Check every line for the word "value" and state how many lines have it. Reply with the number alone.

::::::::

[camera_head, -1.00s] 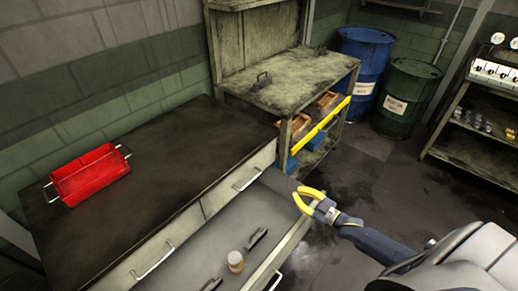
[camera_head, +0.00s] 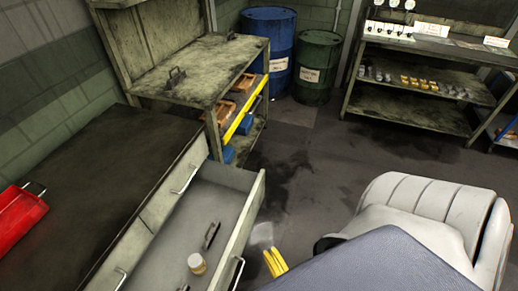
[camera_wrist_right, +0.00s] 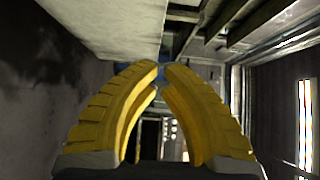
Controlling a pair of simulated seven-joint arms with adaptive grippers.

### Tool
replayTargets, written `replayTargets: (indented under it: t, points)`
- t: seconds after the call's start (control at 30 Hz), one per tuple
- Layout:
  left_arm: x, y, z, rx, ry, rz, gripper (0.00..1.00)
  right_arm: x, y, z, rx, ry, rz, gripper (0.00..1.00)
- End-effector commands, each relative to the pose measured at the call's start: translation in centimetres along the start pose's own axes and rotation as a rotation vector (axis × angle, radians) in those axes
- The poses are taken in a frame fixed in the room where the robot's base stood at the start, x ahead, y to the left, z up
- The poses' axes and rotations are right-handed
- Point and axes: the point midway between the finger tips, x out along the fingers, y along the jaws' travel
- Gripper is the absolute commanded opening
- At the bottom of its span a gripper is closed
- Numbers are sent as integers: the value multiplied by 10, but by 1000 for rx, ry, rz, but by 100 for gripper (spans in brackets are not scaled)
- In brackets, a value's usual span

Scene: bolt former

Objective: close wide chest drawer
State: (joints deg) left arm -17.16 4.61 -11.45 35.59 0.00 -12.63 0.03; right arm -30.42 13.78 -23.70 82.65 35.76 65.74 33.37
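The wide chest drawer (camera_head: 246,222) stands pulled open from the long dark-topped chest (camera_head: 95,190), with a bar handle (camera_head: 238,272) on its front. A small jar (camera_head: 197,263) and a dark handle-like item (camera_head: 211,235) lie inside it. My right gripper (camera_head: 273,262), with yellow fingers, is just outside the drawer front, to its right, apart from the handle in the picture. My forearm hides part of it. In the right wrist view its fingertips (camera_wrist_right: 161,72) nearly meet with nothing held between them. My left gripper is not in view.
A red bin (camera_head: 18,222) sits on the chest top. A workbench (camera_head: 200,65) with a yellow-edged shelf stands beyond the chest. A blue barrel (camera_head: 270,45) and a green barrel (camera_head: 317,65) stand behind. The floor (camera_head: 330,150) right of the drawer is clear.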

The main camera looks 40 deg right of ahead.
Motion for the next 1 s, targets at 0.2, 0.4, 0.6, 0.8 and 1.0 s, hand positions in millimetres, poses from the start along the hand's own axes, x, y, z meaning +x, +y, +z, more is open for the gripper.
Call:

::::::::

§ **Written answer**: 2